Se investiga la muerte de Diego Armando Maradona, se allanan establecimientos en frenética y ansiosa búsqueda de evidencias, se pretende atribuir su partida a una negligencia, como si el precario estado de salud del exfutbolista no hubiese bastado para justificar su muerte. O, más aún, como si su capacidad para pegarle al balón como los dioses hubiese establecido alguna garantía de inmortalidad.

Se entiende que para muchos que jamás lo conocieron y desde la distancia lo idolatraron, ha sido como perder a un familiar… aunque si alguien cercano a ellos pereciera bajo las ineludibles circunstancias de Maradona es difícil imaginarlos repartiendo culpas. Parece absurdo recurrir a chivos expiatorios ante un fallecimiento tan inevitable como, debemos admitir, incluso postergado –porque durante no menos de dos décadas Diego gambeteó, a veces contra todo pronóstico, a la muerte.

En el futbol, como en cualquier manifestación artística, resulta tan imprescindible como complicado separar al artista de su obra. El diez de los regates imposibles, del liderazgo que convencía a sus humildes compañeros de su condición de titanes, de los disparos que desafiaron a las leyes de la física para incrustarse en el ángulo, subiendo y bajando en parábolas inauditas… ese Maradona también fue el de los excesos.

No mintió en su más célebre discurso al clamar que “la pelota no se mancha”, porque contrario a lo que muchos aseveran, su desempeño mermó por las drogas y de ninguna forma se benefició de ellas. No se trataba de un dopaje para mejorar su capacidad muscular o atlética, sino de sustancias que llevaron al Pelusa a vivir caminando por la más delgada cuerda sobre el precipicio, hasta que recién cumplidos los sesenta años cayó.

Rodear su duelo y muerte de distorsión, de absurdos, de insensateces, luce como una consecuencia obvia de su siempre escandaloso estilo de vida. Difunto el hombre al que no sólo dañaron convenciéndole de que era dios, sino que incluso quienes se lo dijeron se autopersuadieron con fanatismo de eso mismo, no queda más que negar una muerte convencional.

¿Qué fuerzas oscuras lo asesinaron? ¿Qué trama tan siniestra se esconde detrás de su expiración? ¿Qué se dejó de hacer para mantenerlo con vida? Preguntas, todas, que Diego Armando mismo respondió en no pocas ocasiones, ya con sus palabras, ya con su comportamiento hasta erigirse como el más contundente anuncio de lo que las adicciones pueden propiciar.

No se trata de lanzar un discurso moralino o de cerrar esta historia con una moraleja. Sí de comprender que lo que se pretende plantear como inesperado llevaba siendo tristemente esperado por mucho tiempo.
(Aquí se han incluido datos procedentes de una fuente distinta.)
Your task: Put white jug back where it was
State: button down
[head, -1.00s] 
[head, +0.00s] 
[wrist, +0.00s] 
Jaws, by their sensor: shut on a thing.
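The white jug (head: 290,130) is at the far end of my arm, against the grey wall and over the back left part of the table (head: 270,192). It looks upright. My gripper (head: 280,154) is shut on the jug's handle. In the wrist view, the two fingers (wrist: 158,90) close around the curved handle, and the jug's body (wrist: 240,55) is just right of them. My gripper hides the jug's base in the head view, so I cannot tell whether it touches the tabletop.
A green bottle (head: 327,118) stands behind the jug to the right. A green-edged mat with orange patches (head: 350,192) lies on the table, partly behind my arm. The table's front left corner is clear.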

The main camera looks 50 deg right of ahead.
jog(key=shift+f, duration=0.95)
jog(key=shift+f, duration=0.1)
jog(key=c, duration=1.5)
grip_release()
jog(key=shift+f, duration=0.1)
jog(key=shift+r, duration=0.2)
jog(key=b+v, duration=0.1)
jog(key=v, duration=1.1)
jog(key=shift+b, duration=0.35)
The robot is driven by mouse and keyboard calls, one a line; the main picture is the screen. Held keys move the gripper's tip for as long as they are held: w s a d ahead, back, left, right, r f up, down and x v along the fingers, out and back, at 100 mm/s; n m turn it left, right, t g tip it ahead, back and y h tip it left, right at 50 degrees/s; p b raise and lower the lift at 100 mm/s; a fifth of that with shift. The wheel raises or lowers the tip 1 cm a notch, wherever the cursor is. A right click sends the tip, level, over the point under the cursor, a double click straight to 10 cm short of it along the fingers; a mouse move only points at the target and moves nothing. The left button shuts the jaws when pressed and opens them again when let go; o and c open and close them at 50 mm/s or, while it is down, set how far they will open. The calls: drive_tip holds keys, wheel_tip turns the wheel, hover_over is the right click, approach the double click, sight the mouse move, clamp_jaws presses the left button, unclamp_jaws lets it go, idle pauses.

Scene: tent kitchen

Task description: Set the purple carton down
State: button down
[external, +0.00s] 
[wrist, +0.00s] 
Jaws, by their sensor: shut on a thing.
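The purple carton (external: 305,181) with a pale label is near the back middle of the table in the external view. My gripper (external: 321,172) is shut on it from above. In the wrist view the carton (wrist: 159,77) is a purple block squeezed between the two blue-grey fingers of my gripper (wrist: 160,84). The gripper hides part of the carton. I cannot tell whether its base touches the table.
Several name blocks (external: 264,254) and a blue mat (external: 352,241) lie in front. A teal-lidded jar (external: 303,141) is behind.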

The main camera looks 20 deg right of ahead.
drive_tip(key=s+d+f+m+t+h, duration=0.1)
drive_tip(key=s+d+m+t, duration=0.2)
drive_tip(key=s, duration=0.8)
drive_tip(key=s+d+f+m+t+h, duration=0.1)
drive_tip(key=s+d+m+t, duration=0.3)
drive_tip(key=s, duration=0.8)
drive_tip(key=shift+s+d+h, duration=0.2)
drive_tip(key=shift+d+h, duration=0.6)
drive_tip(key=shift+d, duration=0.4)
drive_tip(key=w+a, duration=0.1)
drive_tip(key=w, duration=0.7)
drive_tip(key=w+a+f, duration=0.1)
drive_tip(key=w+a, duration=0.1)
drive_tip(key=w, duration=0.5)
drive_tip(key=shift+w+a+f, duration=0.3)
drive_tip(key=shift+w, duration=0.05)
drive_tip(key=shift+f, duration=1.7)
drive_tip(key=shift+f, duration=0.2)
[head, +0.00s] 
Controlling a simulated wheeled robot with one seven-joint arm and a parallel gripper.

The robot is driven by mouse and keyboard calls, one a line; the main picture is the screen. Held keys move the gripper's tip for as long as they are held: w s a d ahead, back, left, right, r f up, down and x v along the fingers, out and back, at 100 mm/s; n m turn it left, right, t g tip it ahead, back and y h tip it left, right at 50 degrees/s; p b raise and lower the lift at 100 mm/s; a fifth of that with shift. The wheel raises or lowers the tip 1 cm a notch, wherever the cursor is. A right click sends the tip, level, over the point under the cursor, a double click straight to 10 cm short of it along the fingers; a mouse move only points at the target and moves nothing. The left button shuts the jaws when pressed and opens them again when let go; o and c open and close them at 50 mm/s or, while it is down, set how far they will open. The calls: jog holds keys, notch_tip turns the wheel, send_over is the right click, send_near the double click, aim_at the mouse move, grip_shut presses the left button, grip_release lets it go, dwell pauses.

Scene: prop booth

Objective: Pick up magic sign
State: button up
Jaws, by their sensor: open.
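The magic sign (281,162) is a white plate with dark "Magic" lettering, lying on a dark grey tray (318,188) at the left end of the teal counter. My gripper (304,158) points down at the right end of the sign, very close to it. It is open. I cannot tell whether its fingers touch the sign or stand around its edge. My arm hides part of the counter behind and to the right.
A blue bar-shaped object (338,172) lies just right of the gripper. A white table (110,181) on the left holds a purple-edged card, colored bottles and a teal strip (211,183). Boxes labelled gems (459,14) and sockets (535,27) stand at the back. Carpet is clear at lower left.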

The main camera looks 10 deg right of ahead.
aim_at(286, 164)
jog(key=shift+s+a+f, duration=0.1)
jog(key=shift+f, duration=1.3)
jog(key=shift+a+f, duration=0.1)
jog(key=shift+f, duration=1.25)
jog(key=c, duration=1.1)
Abundan las teorías de conspiración en las muertes de personajes célebres. Desde Elvis Presley hasta Kurt Cobain, incluso con Pedro Infante o John F. Kennedy, no conformes con absurdas causas alternas de muerte, se insiste que siguen vivos bajo otro rostro e identidad.

La inmortalidad es de la obra y nunca del artista, dejemos de atribuir dones eternos a quienes, pese a la evidencia con su mágico legado, nunca dejaron de ser tan terrenales como todo humano.